Dataset extract:
-- BEGIN --

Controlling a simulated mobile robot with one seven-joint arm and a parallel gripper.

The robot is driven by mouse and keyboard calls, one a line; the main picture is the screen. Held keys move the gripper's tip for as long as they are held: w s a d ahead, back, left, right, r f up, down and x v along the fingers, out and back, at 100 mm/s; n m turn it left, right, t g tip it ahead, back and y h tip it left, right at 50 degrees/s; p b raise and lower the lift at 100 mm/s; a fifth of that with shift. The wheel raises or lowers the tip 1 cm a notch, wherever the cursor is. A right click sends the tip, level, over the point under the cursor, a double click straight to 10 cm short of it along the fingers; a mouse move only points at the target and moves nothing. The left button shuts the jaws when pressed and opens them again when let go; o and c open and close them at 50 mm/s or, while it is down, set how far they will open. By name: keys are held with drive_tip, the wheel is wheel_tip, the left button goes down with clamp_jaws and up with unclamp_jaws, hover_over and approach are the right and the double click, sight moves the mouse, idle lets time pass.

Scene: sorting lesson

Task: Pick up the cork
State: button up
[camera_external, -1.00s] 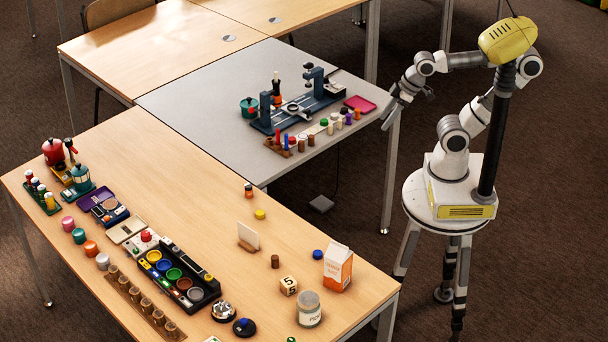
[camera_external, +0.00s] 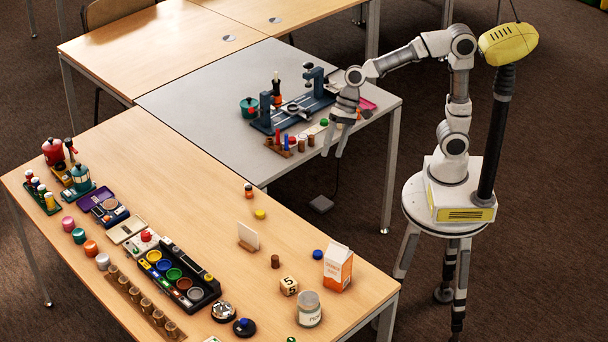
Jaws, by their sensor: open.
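A small brown cork-like cylinder (camera_external: 275,261) stands alone on the near wooden table. Small brown cylinders (camera_external: 301,146) also stand near the front edge of the grey table, and a row of brown stoppers (camera_external: 145,303) sits in a strip at the near left. I cannot tell from this size which one is the cork. My gripper (camera_external: 333,156) is open and points down at the front right edge of the grey table (camera_external: 205,105), just right of the brown cylinders there. It looks empty. My wrist and fingers partly hide the small coloured pieces behind them.
A dark blue device (camera_external: 290,113) stands behind the small pieces. A pink tray (camera_external: 366,104) is partly hidden by my arm. On the wooden table, a milk carton (camera_external: 337,268), a glass jar (camera_external: 309,312), a number cube (camera_external: 289,286) and a white card (camera_external: 248,236) surround the lone cylinder.

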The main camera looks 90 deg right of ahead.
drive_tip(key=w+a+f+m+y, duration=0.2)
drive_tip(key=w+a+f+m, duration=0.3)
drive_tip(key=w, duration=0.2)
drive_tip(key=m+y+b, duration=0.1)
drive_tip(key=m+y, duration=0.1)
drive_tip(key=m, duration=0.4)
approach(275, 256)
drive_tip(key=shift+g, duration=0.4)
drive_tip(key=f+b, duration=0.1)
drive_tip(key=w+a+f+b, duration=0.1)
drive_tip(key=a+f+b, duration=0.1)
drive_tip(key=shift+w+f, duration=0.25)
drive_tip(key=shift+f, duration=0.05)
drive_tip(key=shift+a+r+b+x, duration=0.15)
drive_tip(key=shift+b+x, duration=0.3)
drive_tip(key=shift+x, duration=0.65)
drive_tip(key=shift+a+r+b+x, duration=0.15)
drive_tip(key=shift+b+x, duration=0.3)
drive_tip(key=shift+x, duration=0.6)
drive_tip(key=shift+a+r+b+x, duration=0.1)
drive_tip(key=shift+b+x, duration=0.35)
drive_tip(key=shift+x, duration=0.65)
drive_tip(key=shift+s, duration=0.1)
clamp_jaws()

-- END --

Exercise brief: Transcribe exactly, with no pictures, the lines running from the first line of the material through the line holding "[camera_external, +0.00s]".

Response to this task:
Controlling a simulated mobile robot with one seven-joint arm and a parallel gripper.

The robot is driven by mouse and keyboard calls, one a line; the main picture is the screen. Held keys move the gripper's tip for as long as they are held: w s a d ahead, back, left, right, r f up, down and x v along the fingers, out and back, at 100 mm/s; n m turn it left, right, t g tip it ahead, back and y h tip it left, right at 50 degrees/s; p b raise and lower the lift at 100 mm/s; a fifth of that with shift. The wheel raises or lowers the tip 1 cm a notch, wherever the cursor is. A right click sends the tip, level, over the point under the cursor, a double click straight to 10 cm short of it along the fingers; a mouse move only points at the target and moves nothing. The left button shuts the jaws when pressed and opens them again when let go; o and c open and close them at 50 mm/s or, while it is down, set how far they will open. By name: keys are held with drive_tip, the wheel is wheel_tip, the left button goes down with clamp_jaws and up with unclamp_jaws, hover_over and approach are the right and the double click, sight moves the mouse, idle lets time pass.

Scene: sorting lesson

Task: Pick up the cork
State: button up
[camera_external, -1.00s] 
[camera_external, +0.00s] 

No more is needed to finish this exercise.